◆ Material provided ◆
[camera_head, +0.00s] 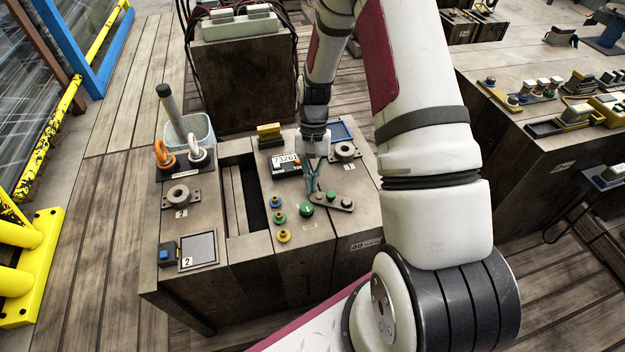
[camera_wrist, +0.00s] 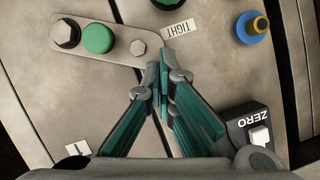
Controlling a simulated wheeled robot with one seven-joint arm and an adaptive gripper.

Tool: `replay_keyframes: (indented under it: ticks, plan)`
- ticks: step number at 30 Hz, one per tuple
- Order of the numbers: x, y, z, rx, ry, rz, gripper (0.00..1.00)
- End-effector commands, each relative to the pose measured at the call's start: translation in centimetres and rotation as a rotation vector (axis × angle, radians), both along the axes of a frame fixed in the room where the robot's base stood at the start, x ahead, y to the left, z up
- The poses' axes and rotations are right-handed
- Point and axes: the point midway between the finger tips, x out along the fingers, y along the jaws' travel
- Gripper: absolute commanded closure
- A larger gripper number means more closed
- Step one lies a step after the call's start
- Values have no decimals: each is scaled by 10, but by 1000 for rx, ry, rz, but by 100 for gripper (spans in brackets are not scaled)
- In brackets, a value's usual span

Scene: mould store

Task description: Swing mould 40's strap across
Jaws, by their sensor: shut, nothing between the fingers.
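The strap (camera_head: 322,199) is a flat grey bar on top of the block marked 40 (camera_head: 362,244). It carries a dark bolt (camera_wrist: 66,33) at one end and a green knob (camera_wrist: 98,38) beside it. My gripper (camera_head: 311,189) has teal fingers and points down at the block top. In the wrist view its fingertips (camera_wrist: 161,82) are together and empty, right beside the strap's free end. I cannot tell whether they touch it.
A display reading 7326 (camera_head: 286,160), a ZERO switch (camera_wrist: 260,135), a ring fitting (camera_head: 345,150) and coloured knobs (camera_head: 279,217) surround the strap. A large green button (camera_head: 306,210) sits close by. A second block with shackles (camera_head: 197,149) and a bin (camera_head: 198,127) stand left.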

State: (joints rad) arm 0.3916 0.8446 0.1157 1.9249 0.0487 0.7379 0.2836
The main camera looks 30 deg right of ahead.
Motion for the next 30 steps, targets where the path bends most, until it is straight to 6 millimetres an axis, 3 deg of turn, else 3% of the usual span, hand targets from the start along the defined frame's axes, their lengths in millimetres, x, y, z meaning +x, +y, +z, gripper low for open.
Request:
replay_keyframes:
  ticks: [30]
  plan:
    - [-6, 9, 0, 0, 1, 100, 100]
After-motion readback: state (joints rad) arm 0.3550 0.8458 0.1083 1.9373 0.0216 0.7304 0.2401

◆ Work required ◆
Exclude the pictures, and transcribe all of the material exactly.

◆ In response ◆
[camera_head, +0.00s] 
[camera_wrist, +0.00s] 
Controlling a simulated wheeled robot with one seven-joint arm and an adaptive gripper.

Tool: `replay_keyframes: (indented under it: ticks, plan)`
- ticks: step number at 30 Hz, one per tuple
- Order of the numbers: x, y, z, rx, ry, rz, gripper (0.00..1.00)
- End-effector commands, each relative to the pose measured at the call's start: translation in centimetres and rotation as a rotation vector (axis × angle, radians), both along the axes of a frame fixed in the room where the robot's base stood at the start, x ahead, y to the left, z up
- The poses' axes and rotations are right-handed
- Point and axes: the point midway between the finger tips, x out along the fingers, y along the jaws' travel
- Gripper: absolute commanded closure
- A larger gripper number means more closed
- Step one lies a step after the call's start
- Values have no decimals: each is scaled by 10, but by 1000 for rx, ry, rz, but by 100 for gripper (spans in brackets are not scaled)
- In brackets, a value's usual span

Scene: mould store

Task description: Swing mould 40's strap across
Jaws, by their sensor: shut, nothing between the fingers.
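The strap (camera_head: 322,199) is a flat grey bar on top of the block marked 40 (camera_head: 362,244). It carries a dark bolt (camera_wrist: 66,33) at one end and a green knob (camera_wrist: 98,38) beside it. My gripper (camera_head: 311,189) has teal fingers and points down at the block top. In the wrist view its fingertips (camera_wrist: 161,82) are together and empty, right beside the strap's free end. I cannot tell whether they touch it.
A display reading 7326 (camera_head: 286,160), a ZERO switch (camera_wrist: 260,135), a ring fitting (camera_head: 345,150) and coloured knobs (camera_head: 279,217) surround the strap. A large green button (camera_head: 306,210) sits close by. A second block with shackles (camera_head: 197,149) and a bin (camera_head: 198,127) stand left.

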State: (joints rad) arm 0.3916 0.8446 0.1157 1.9249 0.0487 0.7379 0.2836
The main camera looks 30 deg right of ahead.
Motion for the next 30 steps, targets where the path bends most, until it is straight to 6 millimetres an axis, 3 deg of turn, else 3% of the usual span, hand targets from the start along the defined frame's axes, their lengths in millimetres, x, y, z meaning +x, +y, +z, gripper low for open.
Request:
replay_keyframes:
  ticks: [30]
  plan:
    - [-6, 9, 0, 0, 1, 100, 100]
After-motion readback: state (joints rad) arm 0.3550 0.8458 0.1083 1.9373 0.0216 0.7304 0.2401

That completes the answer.